This works because once the base case is true and every case leads to the next one, the truth spreads across all natural numbers.

The assumption that the statement is true for $n=k$ is called the inductive hypothesis.

A typical induction proof is written as follows:

State the proposition clearly.
Verify the base case.
Assume the proposition is true for $n=k$.
Use that assumption to prove the proposition for $n=k+1$.
Conclude that the statement is true for all natural numbers from the starting value onward.

It is important not to confuse the inductive hypothesis with what we are trying to prove. In the inductive step, we are allowed to assume the statement for $k$ only because we are proving the statement for $k+1$.

A first example: a sum formula

Let us prove the formula

$$1+2+3+

$\cdots$+n=$\frac{n(n+1)}{2}$$$

for all $n\in \mathbb{N}$.

Step 1: Base case

For $n=1$, the left side is $1$, and the right side is

$$\frac{1(1+1)}{2}=\frac{2}{2}=1.$$

So the statement is true for $n=1$.

Step 2: Inductive hypothesis

Assume that for some $k\in\mathbb{N}$,

$$1+2+3+\cdots+k=\frac{k(k+1)}{2}.$$

Step 3: Prove the case $k+1$

Start with the left side for $n=k+1$:

$$1+2+3+\cdots+k+(k+1).$$

Using the inductive hypothesis, replace the first part:

$$\frac{k(k+1)}{2}+(k+1).$$

Factor out $k+1$:

$$\frac{k(k+1)}{2}+\frac{2(k+1)}{2}=\frac{(k+1)(k+2)}{2}.$$

That is exactly the formula with $n=k+1$:

$$\frac{(k+1)((k+1)+1)}{2}.$$

So if the formula is true for $n=k$, it is true for $n=k+1$.

Conclusion

Since the base case is true and the truth passes from one natural number to the next, the formula is true for all $n\in\mathbb{N}$.

This result is a classic example of how induction supports work with series in Number and Algebra 📘.

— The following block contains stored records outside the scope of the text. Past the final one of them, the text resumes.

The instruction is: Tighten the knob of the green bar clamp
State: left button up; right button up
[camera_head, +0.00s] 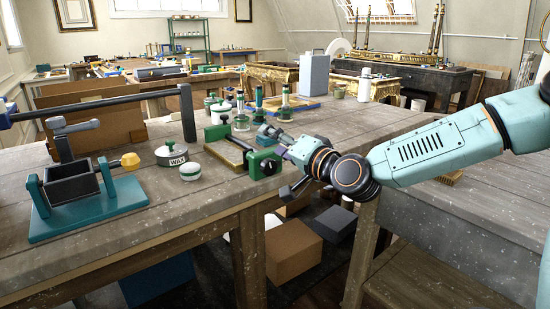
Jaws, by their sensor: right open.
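The green bar clamp (215,132) lies on the worn wooden bench near its right front edge. Its green end block (256,158) faces me and carries a round black knob (268,167). A tan piece lies between its green ends. My right gripper (274,161) comes in from the right, its fingers spread, one beyond the knob and one on the near side. It looks empty and close to the knob; I cannot tell whether it touches. My left gripper does not show.
Green-capped jars (285,103) stand behind the clamp. Cardboard boxes (292,250) sit below.

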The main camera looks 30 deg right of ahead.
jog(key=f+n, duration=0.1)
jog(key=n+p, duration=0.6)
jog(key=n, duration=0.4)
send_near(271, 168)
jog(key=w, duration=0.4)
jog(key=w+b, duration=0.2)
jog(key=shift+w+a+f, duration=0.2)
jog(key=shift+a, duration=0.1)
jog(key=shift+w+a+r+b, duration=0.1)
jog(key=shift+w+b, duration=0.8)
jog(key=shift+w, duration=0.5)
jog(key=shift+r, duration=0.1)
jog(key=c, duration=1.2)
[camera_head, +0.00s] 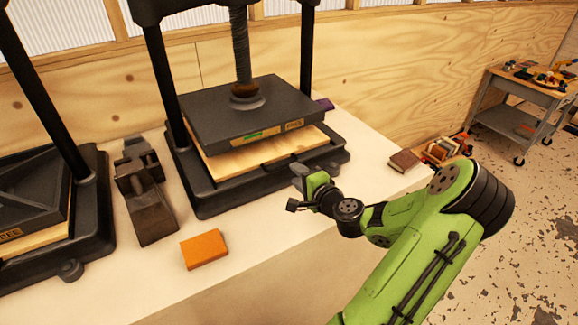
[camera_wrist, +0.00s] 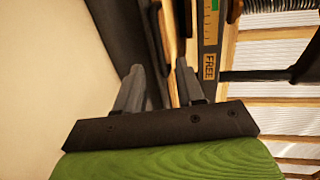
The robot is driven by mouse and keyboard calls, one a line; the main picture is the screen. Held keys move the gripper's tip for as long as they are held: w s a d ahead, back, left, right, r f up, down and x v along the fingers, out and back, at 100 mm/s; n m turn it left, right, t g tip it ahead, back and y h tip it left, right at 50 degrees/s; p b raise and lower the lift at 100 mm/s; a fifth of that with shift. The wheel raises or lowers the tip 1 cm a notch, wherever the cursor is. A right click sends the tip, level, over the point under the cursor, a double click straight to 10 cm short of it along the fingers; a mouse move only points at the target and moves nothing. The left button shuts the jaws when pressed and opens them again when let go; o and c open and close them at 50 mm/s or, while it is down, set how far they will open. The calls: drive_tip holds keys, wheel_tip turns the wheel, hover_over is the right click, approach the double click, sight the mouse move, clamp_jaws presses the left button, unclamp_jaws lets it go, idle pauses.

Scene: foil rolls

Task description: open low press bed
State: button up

Why the inductive step works

The inductive step is the heart of the method. It shows a logical chain:

$$P(1) \Rightarrow P(2) \Rightarrow P(3) \Rightarrow \cdots$$

Here, $P(n)$ means the statement is true for $n$.

If we prove two things:

$P(1)$ is true, and
for every $k\in\mathbb{N}$, $P(k)\Rightarrow P(k+1)$,

then all statements $P(n)$ must be true.

This is closely related to the well-ordering principle and the structure of the natural numbers. The natural numbers are arranged so that every number has a next number, which makes induction possible.

students, it helps to remember that induction is not “guessing” from examples. Checking $n=1,2,3,4$ may suggest a pattern, but only induction proves it for all $n$.

Another example: divisibility

Prove that $7^n-1$ is divisible by $6$ for all $n\in\mathbb{N}$.

This means we want to show

$$6 \mid (7^n-1).$$

Base case

For $n=1$,

$$7^1-1=6,$$

which is divisible by $6$.

Inductive hypothesis

Assume for some $k\in\mathbb{N}$ that

$$6\mid (7^k-1).$$

So there exists an integer $m$ such that

$$7^k-1=6m.$$

Inductive step

Now consider $7^{k+1}-1$:

$$7^{k+1}-1=7\cdot 7^k-1.$$

Rewrite it as

$$7(7^k-1)+6.$$

Using the inductive hypothesis, $7^k-1$ is divisible by $6$, so $7(7^k-1)$ is also divisible by $6$. Since $6$ is divisible by $6$, the sum is divisible by $6$.

Therefore, $6\mid(7^{k+1}-1)$.

So the statement is true for all $n\in\mathbb{N}$.

This kind of proof is very useful in number theory because it connects induction with divisibility rules and modular thinking.

Induction with algebraic identities

Induction can also prove algebraic formulas that involve powers. Consider

$$1+3+3^2+\cdots+3^{n-1}=\frac{3^n-1}{2}$$

for $n\in\mathbb{N}$.

The pattern on the left is a geometric series. A direct formula is often known, but induction provides a rigorous proof.

Base case

For $n=1$, the left side is just $1$, and the right side is

$$\frac{3^1-1}{2}=1.$$

Inductive hypothesis

Assume

$$1+3+3^2+\cdots+3^{k-1}=\frac{3^k-1}{2}.$$

Inductive step

For $n=k+1$,

$$1+3+3^2+\cdots+3^{k-1}+3^k.$$

Substitute the hypothesis:

$$\frac{3^k-1}{2}+3^k=\frac{3^k-1+2\cdot 3^k}{2}=\frac{3^{k+1}-1}{2}.$$

So the formula is true for $k+1$, and therefore for all $n\in\mathbb{N}$.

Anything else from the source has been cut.